Pages

Pages

Minggu, 23 Februari 2014

RASIONALITAS BERPIKIR TERHADAP EKSISTENSI MANUSIA HARUS MENJADI SUBJEK DALAM BUDAYA DAN ADAT BUKAN OBJEK.

Krismas Bagau (foto,FB)
 Oleh, Krismas Bagau #

Manusia harus bersepekulasi dengan rasio berpikirnya demi membangun eksistensi di tanah Papua dari presepektif budaya dan adat.

Manusia dalam realitas hidup berada pada sepekulasi. Sepekulasi berarti memperhatikan, memandang dan melihat. Manusia sebagai insan yang memiliki akal sehat untuk dapat melihat untuk berpikir secara rasional dalam hal bertindak. Manusia yang berakal dalam budaya dan beradat pasti bisa membedakan budaya dan adat pada tempatnya untuk dan agar memahami dan membedakan mana yang baik dan mana yang buruk. Manusia sering disebut sebagai subjek maka harus lebih dahulu mendahului dan memahami diri sendiri dan mengakui dan menghormati eksistensi terhadap alam dimana ia ada dan dibesarkan. 

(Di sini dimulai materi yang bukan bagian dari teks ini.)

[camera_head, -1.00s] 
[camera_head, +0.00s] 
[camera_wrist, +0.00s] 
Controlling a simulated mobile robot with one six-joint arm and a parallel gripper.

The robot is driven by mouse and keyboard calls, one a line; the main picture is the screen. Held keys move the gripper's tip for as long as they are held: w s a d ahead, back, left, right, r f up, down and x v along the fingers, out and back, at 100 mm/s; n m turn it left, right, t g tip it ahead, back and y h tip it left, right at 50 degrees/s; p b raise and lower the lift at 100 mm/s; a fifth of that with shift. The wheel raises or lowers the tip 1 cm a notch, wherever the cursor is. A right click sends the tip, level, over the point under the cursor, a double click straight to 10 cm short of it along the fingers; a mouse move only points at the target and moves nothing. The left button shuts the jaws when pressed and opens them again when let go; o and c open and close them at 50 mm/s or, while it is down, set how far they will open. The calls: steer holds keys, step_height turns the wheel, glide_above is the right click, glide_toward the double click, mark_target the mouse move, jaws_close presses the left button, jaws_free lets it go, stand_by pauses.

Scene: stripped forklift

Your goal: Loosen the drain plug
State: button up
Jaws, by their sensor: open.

Manusia berbudaya dan beradat menghormati dan mengahargai dan menyusuri dimana ia berada dan mengumulinya dalam hidup. Manusia datang entah dari mana, manusia ini entah siapa, manusia pergi meninggalkan budaya dan adat entah kemana, manusia akan mati entah kemana. Eksistenisi seringkali menjadi kontradiksi dalam perjalanan hidup namun lebih pada subtansi maka penghormatan amat diperlukan demi menghindari kontradiksi. Eksistensi harus dijadikan menjadi penyatuhan dalam diri sendiri agar supaya manusia bahu membahu membangun suatu daerah dengan tidak membedakan historisnya tetapi mempertahankan histrisnya untuk tumbuh dan berkembang dalam membagun suatu daerah dari presepektif pemikiran yang rasional.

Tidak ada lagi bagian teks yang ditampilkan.